The lights came back up and many in the audience rose in a standing ovation. The show was inarguably ambitious, epic, and stunningly successful in so many ways. In the discussion of power, I can’t help but to zoom out and reflect on the power dynamics inherent to dance writing in general, and dance criticism particularly. While the hours, days, and years of love, sweat, and labor contributed by every artist involved in “Impact” is, in many ways, innately transitory, the words I set down based on my singular, completely subjective experience of the work will be far more permanent, accessible by many for potentially years to come. In this discussion of power, what value might I offer in sharing my personal experiences and thoughts prompted by Kristin Damrow and her collaborators’ work?
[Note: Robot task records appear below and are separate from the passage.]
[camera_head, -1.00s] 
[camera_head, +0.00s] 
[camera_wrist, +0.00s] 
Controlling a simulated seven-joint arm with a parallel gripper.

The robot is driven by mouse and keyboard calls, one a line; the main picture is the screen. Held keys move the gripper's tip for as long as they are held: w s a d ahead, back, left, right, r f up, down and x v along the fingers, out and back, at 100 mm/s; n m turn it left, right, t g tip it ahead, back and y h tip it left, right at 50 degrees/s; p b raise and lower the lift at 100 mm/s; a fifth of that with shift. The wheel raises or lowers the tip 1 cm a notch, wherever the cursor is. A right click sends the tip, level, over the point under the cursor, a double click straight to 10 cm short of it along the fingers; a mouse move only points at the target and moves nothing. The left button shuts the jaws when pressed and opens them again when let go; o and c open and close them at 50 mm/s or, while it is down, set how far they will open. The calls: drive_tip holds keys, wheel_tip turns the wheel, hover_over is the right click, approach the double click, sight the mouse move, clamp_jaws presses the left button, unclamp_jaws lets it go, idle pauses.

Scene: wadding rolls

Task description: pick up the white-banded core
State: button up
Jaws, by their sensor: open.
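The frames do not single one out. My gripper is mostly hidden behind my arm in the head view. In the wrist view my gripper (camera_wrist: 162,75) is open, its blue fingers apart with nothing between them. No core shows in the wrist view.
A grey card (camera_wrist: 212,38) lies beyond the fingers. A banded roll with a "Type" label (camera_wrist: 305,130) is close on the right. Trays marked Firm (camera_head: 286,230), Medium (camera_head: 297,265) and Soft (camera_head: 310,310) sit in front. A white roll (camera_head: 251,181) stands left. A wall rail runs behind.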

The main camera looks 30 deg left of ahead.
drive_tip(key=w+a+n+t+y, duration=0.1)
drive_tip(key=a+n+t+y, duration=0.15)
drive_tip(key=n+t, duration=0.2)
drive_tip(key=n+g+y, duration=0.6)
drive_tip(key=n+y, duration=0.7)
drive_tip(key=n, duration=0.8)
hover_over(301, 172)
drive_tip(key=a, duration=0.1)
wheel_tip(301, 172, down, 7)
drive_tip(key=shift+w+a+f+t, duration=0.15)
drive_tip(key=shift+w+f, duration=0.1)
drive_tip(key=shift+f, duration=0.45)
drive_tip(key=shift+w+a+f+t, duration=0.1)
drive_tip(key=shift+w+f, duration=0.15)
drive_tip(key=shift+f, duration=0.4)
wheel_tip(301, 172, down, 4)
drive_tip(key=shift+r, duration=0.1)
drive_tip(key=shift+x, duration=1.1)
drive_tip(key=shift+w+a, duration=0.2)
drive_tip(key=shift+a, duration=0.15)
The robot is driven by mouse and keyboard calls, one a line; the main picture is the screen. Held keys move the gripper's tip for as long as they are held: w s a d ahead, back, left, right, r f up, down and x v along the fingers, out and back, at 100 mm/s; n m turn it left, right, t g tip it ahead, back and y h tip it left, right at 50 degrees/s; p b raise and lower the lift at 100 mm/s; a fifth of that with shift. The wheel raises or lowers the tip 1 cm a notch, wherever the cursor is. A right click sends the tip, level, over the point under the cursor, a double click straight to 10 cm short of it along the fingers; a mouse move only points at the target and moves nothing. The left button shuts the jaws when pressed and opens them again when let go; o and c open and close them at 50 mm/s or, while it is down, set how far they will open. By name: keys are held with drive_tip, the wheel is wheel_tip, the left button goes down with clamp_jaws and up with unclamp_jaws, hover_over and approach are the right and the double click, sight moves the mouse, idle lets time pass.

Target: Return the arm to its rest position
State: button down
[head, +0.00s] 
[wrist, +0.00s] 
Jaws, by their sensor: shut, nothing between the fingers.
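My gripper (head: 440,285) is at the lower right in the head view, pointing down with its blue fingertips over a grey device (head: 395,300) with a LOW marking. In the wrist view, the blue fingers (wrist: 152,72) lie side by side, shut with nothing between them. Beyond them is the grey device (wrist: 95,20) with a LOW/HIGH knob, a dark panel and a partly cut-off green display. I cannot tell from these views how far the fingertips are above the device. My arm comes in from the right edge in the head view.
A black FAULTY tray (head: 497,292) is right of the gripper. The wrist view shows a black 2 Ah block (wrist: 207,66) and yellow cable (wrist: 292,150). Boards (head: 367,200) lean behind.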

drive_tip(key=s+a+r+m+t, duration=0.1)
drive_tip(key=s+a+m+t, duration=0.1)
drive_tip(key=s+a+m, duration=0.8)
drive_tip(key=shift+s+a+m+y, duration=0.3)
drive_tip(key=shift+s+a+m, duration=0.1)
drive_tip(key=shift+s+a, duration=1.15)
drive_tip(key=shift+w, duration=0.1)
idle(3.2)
Above all, for me, “Impact” was an invitation to reflect on and discuss the roles narratives, both intentional and incidental, play in our work as artists. To what extent can we be aware of the multiplicity of narratives inevitable in our work? How can we cultivate opportunities in our creative processes, both before and after performances, to hear the narrative perspectives of others? And especially, what might we learn from the narratives that pop up unbidden?


There are many moments from “Impact” that continue to stick with me, and I suspect will stick with me for a long time. Each image evokes a question, and in that way, “Impact” may be one of the most important shows I’ve seen in a long time. Thank you to Kristin Damrow and all the collaborating artists for such a thoroughly immersive and provocative experience.